Obsèques du bâtonnier Francis Mollet-Viéville

Madame et chère Yolaine, Monsieur et cher Ghislain, chers Patrick et Thierry, mes confrères et amis,

Ce dimanche 18 mai 2008, Francis Mollet-Viéville, votre père et notre bâtonnier, nous a provisoirement quittés.

Je dis provisoirement tant était forte sa foi chrétienne.

Le 8 octobre 1995, il avait écrit une lettre, conservée sous pli fermé à l’Ordre, pour n’être ouverte qu’à l’occasion de son décès. Il y exprimait ses derniers souhaits. Elle se termine par les mots suivants :

« Je n’ai guère de mérites tant le Bon Dieu fut bon et indulgent à mon égard et, surtout, dans la mesure où il m’a permis d’avoir une foi inébranlable qui m’a permis, elle-même, de « passer » sur terre – en cherchant à être utile aux autres – en attendant de retrouver le Père pour l’éternité. »

La belle vie du bâtonnier Mollet-Viéville a baigné dans la lumière de cette foi héritée de l’enfance à laquelle il est demeuré d’une « fidélité sans faille », comme l’avait dit le bâtonnier René Bondoux au moment de lui remettre les insignes de Commandeur de la légion d’honneur.

Il avait ajouté, s’adressant directement à lui :

« Sous le signe de cette foi, vous accepterez – tout au long des années – votre lot quotidien de succès, d’harmonie, de félicité, mais avec humilité et surtout un constant souci d’altruisme ».

Né le 20 mars 1918, quelques mois avant la fin de la Grande

Guerre, Francis Mollet-Viéville apportait à ses parents le réconfort de sa venue au monde, un an après qu’eut été tué Jacques, son frère aîné, engagé volontaire à 17 ans.

Cette belle et noble famille picarde avait compté un Secrétaire du Roy, commissaire des guerres, des hommes ayant cultivé de génération en génération le service des autres, jusqu’à son propre père, avocat lui- même, professeur à l’Ecole centrale, écrivain et pianiste de très grand talent. Le bâtonnier Francis Mollet-Viéville avait hérité ses qualités d’honnête homme et les a cultivées lui-même tout au long de sa vie.

Elève du cours Saint-Louis, de Sainte-Marie de Monceau et du lycée Carnot, Francis Mollet-Viéville avait mené de front des études littéraires à la Faculté des lettres et des études juridiques à la Faculté de droit où il recueillit l’enseignement de Julliot de La Morandière et d’Henri Solus.

C’est à la faculté qu’il rencontra Denise Chedeville, fille du directeur d’une des plus grandes banques françaises et nièce du grand physicien Henri Becquerel. La guerre de 1939 différa leur mariage dont ils étaient convenus pour s’être fiancés en secret.
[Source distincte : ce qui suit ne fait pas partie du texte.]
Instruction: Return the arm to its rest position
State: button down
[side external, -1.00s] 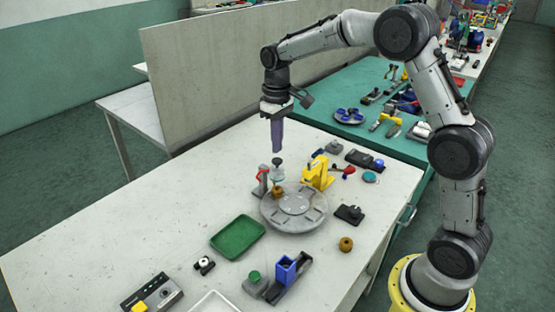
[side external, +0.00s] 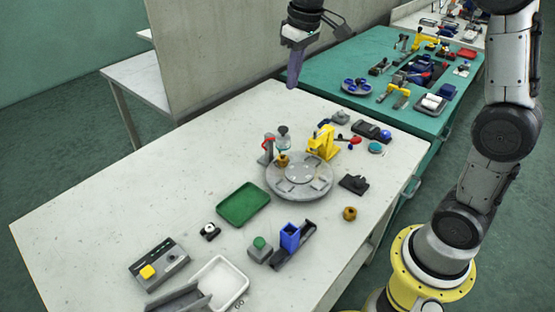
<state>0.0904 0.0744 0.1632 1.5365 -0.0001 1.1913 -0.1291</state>
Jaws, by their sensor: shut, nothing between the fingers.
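My gripper (side external: 293,82) hangs high above the far edge of the white table (side external: 110,205), near the top of the side view. Its fingers point down, closed together with nothing between them. It is clear of everything on the table. My forearm runs out of the top of the picture, so part of the arm is hidden.
Below stand a round grey turntable (side external: 299,172), a yellow fixture (side external: 322,142), a green tray (side external: 243,204), a blue block holder (side external: 289,237), a white tray (side external: 240,279) and a button box (side external: 158,262). A grey partition (side external: 215,60) is behind; a green table (side external: 320,72) adjoins.

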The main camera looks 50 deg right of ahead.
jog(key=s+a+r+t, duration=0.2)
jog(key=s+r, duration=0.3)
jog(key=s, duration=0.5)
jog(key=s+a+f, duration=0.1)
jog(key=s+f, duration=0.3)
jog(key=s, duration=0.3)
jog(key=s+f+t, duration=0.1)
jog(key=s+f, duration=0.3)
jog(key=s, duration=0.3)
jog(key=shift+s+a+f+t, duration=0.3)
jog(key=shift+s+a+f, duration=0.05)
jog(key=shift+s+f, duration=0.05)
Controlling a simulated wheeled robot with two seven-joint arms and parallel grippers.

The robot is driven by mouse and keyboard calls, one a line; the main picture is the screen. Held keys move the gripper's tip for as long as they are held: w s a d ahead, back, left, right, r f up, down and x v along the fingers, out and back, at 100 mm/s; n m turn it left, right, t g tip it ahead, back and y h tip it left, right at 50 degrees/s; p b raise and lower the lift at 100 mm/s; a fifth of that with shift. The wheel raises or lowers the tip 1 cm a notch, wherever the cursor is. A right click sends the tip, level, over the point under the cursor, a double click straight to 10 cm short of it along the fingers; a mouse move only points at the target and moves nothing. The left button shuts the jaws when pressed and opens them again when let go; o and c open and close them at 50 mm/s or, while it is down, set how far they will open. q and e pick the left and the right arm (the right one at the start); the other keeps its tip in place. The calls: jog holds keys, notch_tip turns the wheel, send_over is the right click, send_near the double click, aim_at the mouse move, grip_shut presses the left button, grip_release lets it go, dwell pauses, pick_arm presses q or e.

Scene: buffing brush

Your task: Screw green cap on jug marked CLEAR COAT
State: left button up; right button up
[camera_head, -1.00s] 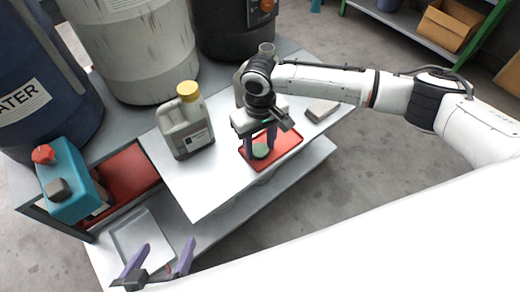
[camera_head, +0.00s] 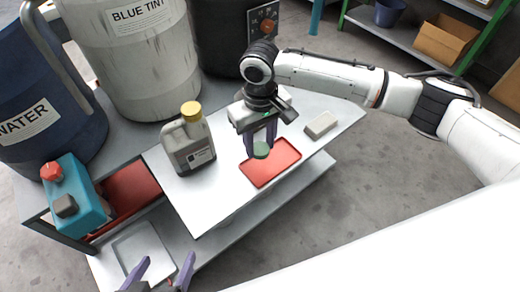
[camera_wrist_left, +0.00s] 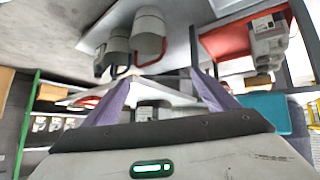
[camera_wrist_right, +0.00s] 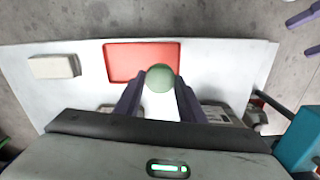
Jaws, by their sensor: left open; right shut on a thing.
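The round green cap (camera_head: 261,150) is between the fingers of my right gripper (camera_head: 261,142), above the edge of the red tray. It shows clearly in the right wrist view (camera_wrist_right: 161,78), gripped between the fingertips. A grey jug (camera_head: 189,145) with a yellow cap (camera_head: 191,109) stands upright on the white tabletop, left of my right gripper. Its label is too small to read, so I cannot tell whether it says CLEAR COAT. My left gripper (camera_head: 163,270) is open and empty at the bottom of the head view, low and left of the table.
The red tray (camera_head: 283,168) looks empty. A grey block (camera_head: 321,124) lies to its right. A teal jug (camera_head: 83,198) with a red cap stands at left. Large WATER (camera_head: 40,95) and BLUE TINT (camera_head: 135,60) drums stand behind. The tabletop's front left part is clear.

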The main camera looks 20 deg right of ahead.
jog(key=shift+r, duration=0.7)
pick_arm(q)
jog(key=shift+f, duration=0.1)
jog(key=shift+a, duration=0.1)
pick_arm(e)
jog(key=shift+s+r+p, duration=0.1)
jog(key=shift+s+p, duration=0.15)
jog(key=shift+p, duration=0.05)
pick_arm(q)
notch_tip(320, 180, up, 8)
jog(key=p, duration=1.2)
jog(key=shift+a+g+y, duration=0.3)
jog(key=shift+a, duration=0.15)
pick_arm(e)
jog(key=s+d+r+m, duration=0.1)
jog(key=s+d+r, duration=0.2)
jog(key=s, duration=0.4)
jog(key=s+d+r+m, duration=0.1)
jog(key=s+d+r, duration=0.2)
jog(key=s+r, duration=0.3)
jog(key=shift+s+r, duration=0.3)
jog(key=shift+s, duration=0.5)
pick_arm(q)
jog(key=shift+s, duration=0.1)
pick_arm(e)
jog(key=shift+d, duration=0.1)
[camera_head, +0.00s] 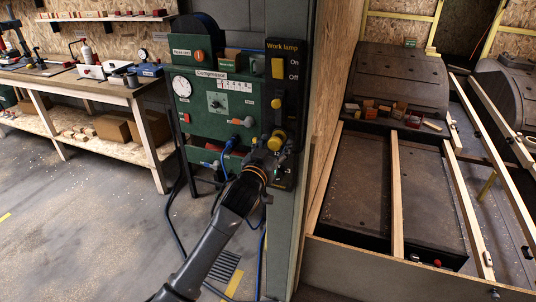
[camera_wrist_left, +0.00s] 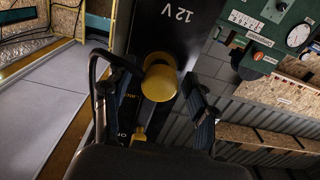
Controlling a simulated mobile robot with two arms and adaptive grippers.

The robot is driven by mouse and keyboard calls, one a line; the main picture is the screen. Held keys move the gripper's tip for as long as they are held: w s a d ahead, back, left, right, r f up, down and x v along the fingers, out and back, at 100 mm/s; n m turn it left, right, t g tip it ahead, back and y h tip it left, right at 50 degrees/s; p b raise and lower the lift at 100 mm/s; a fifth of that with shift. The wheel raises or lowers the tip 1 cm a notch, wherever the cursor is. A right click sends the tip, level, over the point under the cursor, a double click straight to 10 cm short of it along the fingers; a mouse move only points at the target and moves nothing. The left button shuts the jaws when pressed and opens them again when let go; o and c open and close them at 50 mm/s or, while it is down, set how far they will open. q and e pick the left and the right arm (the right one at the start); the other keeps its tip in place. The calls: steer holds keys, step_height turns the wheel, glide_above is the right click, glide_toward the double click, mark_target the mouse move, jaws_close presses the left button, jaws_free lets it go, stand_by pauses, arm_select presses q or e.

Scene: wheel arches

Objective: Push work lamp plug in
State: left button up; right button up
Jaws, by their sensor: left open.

Mobilisé et affecté à l’unité de cavalerie montée, Francis Mollet- Viéville fut reçu major de sa promotion à l’Ecole de Cavalerie de Saumur en janvier 1940. Il noua à ce moment-là une amitié qui ne faillira jamais avec Maurice Druon, l’auteur du « Chant des partisans ». Il partageait avec lui le souci de l’honneur et le service de la patrie. Ecoutons ce qu’il disait de lui :

« Si je veux avoir une image du parfait élève officier, je me remémore celle, appuyée au bar, de Francis Mollet-Viéville, qui serait notre major de promotion. Mince, sec, aimable et assuré, ce futur bâtonnier et membre du Conseil constitutionnel, nous éblouissait par ses bottes parfaitement ajustées à ses mollets de coq et par une sacoche de cuir fauve qui contenait un appareil de radio. Cette radio portable nous paraissait la pointe de la modernité élégante. Grâce à cet instrument, Francis nous apprenait les nouvelles. »

 

Francis Mollet-Viéville se bat avec ses cavaliers comme chef d’escadron auprès de la Loire, et malgré les revers de notre malheureuse armée, fit face avec son unité, dans l’ordre et la dignité.

Démobilisé en 1941, marié avec Denise à l’époque de son vingt- troisième anniversaire, il se consacra au métier d’avocat. Il avait prêté serment au mois de juillet 1939. Il rejoignit le prestigieux cabinet de Marcel Poignard, futur bâtonnier, pour s’intégrer à une équipe très remarquable composée de Paule Piquemal, René Hild, Yves Jaffré et bien d’autres. Marcel Poignard fit une lettre de satisfecit à ce stagiaire d’exception en 1942.

Ne s’engageant jamais à demi, Francis Mollet-Viéville s’investit dans les concours de la Conférence. Secrétaire général des conférences Berryer, Demolombe, Tronchet, il tente l’aventure de la grande Conférence dès sa première année de stage. Il manque de peu d’être placé parmi les douze de la promotion qui a pour premier secrétaire Jean Coutard et pour deuxième secrétaire Pierre Marcilhacy.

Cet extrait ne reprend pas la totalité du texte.